The purpose of their journey was to ambush the local landowners and gentry as they returned home from the fair in Banbridge laden with money and purchases and escorting their prize animals. The outlaws arrived early in the afternoon and decided to snatch a few hours sleep and when Art, who had accepted the bribe, saw Redmond O’Hanlon asleep he simply shot him dead. Hearing the shot William Shiels rushed inside but was knocked unconscious. Lieutenant Lucas, who had been hiding nearby then appeared with a body of men as the sound of the gunshot had been the signal he was waiting for.
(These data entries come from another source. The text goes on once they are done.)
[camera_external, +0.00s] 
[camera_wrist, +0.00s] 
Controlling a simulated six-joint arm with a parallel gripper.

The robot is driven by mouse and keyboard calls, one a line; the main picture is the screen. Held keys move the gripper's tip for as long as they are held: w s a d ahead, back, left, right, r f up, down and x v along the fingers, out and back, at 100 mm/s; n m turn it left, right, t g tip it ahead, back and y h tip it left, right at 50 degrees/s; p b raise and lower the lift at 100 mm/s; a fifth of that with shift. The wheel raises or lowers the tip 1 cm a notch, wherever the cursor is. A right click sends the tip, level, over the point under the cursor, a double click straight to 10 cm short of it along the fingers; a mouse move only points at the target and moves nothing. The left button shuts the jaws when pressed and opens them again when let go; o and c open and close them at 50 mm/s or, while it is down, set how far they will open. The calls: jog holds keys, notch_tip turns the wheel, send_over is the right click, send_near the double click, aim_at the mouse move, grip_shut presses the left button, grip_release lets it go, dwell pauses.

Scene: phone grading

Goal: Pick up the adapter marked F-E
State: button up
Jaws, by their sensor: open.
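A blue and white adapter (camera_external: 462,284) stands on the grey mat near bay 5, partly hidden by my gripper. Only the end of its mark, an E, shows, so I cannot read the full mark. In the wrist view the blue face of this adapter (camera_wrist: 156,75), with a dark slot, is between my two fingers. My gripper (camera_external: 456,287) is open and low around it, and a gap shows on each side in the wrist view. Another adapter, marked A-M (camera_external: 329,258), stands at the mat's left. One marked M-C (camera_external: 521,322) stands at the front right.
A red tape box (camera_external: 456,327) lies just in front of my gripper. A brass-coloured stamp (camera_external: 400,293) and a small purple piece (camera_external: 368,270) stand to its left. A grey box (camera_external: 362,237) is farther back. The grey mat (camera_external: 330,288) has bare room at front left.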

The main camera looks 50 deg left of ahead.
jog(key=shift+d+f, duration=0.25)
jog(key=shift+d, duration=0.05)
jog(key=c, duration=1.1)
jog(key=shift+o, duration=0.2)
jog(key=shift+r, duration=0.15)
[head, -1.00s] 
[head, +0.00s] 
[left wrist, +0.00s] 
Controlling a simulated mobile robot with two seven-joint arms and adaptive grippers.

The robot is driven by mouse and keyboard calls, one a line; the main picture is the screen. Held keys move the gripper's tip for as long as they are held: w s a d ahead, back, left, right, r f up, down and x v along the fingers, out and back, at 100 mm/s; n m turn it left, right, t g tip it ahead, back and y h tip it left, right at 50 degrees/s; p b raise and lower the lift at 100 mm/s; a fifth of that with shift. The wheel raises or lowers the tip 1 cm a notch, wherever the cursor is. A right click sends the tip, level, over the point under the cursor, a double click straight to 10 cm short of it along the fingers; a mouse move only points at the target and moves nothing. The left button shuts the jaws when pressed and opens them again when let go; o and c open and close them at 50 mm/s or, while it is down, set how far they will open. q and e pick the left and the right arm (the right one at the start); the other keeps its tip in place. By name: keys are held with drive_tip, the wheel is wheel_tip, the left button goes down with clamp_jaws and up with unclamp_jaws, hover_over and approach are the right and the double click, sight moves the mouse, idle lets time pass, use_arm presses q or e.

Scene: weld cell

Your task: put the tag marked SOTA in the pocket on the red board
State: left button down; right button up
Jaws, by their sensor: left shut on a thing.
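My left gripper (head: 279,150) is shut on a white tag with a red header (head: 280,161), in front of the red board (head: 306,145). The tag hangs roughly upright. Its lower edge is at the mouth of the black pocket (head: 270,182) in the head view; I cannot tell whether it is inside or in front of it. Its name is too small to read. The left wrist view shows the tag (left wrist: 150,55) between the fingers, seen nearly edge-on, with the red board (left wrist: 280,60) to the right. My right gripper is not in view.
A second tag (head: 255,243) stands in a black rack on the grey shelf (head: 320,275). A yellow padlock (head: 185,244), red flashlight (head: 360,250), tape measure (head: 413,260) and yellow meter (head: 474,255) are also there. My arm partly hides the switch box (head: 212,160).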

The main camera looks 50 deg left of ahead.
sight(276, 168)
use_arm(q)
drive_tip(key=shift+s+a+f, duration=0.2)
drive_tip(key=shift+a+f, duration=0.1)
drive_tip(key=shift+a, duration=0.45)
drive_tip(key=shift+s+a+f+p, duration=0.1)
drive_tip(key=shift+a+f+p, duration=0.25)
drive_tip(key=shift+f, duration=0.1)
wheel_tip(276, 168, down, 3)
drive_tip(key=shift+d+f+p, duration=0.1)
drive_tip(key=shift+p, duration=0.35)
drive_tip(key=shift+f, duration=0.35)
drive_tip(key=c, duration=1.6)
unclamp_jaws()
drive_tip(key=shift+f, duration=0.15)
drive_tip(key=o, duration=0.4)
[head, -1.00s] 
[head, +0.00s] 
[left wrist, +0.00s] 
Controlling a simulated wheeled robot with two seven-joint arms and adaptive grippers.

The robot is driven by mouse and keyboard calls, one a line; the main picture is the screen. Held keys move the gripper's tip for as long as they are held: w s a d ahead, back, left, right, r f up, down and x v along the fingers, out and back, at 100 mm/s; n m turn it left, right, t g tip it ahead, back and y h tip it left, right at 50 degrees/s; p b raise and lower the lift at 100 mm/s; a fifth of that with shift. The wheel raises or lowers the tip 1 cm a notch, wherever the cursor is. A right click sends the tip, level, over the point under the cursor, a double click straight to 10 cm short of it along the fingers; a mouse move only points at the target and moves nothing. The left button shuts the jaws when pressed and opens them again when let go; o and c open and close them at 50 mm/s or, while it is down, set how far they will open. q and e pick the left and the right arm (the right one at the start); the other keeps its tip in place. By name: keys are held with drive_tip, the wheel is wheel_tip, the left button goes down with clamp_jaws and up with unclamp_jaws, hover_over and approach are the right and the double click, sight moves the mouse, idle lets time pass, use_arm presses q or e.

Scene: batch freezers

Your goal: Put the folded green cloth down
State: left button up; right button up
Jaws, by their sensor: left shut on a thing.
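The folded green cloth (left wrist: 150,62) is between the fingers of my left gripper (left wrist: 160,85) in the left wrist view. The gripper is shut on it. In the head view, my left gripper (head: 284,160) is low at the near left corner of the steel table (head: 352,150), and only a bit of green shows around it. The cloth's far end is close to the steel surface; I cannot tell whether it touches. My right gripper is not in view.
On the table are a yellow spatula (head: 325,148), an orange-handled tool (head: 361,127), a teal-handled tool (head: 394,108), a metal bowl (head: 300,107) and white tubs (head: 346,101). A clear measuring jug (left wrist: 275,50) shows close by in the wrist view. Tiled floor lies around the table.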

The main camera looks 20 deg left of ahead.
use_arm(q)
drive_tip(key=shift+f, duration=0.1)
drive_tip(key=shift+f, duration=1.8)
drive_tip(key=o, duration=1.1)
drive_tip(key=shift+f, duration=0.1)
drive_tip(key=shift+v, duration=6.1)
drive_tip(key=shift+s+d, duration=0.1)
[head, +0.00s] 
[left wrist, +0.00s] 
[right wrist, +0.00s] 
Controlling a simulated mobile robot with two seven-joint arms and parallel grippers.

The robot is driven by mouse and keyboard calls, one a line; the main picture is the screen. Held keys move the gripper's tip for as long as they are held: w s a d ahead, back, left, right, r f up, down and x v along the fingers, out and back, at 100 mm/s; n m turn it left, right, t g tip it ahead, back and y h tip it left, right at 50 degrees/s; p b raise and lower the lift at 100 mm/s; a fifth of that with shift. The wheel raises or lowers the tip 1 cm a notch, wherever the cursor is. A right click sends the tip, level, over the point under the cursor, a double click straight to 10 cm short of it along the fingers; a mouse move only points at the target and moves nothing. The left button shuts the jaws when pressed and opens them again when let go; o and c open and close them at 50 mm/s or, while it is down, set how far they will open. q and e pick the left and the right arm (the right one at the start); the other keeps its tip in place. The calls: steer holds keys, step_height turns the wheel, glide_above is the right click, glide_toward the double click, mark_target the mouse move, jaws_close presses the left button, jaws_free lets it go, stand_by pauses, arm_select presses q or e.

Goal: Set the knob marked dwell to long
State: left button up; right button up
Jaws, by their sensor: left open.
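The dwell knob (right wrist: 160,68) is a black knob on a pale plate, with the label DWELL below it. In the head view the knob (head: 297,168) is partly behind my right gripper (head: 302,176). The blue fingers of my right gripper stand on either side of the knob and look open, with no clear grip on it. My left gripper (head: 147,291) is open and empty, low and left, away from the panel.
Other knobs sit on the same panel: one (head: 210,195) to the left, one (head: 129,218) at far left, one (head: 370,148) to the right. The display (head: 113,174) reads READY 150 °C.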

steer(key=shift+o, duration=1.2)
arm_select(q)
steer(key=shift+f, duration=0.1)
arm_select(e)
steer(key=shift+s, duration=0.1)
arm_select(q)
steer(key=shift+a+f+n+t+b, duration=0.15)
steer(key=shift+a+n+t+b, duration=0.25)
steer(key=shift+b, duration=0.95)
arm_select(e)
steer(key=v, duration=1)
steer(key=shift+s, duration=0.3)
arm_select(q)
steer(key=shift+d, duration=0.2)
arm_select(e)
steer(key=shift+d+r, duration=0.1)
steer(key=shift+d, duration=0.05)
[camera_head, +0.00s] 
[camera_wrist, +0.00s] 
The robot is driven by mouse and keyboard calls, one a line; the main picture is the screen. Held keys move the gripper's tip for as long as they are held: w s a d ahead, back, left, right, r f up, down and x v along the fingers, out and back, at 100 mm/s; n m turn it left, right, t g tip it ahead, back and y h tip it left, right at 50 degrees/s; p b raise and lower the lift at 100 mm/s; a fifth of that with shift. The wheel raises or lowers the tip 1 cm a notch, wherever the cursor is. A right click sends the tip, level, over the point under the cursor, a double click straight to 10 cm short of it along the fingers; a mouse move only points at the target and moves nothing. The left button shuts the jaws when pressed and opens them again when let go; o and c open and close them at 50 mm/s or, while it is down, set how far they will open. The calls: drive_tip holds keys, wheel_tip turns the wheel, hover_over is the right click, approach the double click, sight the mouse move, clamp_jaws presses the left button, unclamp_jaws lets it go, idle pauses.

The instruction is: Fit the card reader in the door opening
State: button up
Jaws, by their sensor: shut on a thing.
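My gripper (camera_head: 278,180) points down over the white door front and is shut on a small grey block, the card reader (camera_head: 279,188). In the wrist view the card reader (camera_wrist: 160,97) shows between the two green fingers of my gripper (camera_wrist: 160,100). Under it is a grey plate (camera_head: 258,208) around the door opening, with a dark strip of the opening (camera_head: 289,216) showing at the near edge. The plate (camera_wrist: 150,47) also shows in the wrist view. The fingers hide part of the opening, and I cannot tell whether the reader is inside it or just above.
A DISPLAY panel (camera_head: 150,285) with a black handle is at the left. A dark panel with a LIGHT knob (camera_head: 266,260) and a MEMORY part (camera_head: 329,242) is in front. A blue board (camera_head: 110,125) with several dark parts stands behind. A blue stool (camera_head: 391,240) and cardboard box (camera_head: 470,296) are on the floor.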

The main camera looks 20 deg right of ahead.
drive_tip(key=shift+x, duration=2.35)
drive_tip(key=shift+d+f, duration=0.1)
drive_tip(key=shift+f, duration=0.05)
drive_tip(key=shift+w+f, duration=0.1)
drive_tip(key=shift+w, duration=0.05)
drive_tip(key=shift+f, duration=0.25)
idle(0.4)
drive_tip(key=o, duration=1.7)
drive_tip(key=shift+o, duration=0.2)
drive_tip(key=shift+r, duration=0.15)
Lucas drew his sabre, deciding that the head alone would be sufficient proof that the outlaw was dead and that the Viceroy's orders had been carried out.

Art O’Hanlon, despite his treachery, showed that he had some humanity left as he buried his foster brother’s headless corpse in the little Catholic graveyard in Ballynabeck on the road from Tandragee to Scarva. Lucas took the head of Redmond O’Hanlon to Downpatrick and had it spiked on the gates of the jail, the traitor Art O’Hanlon collected his 200 reward and a pardon for his part in the murder while Lucas was rewarded with a promotion.

Tradition has it that when news of the killing reached him Sir John Coynyngham dispatched an escort of troops from Letterkenny to accompany the O’Hanlon family as they went to exhume the body and bring it back to Donegal for burial in the Conwall parish Church. In the 1930’s a worn and weather beaten tombstone was discovered at Conwall parish church bearing the O’Hanlon Coat of Arms indicating that this could be the final resting place of the outlaw, Count Redmond O’Hanlon “who banked his treasure in the hearts of the people and whose ghost,” local folklore claims, “is still seen riding the highways of Armagh and south Monaghan.”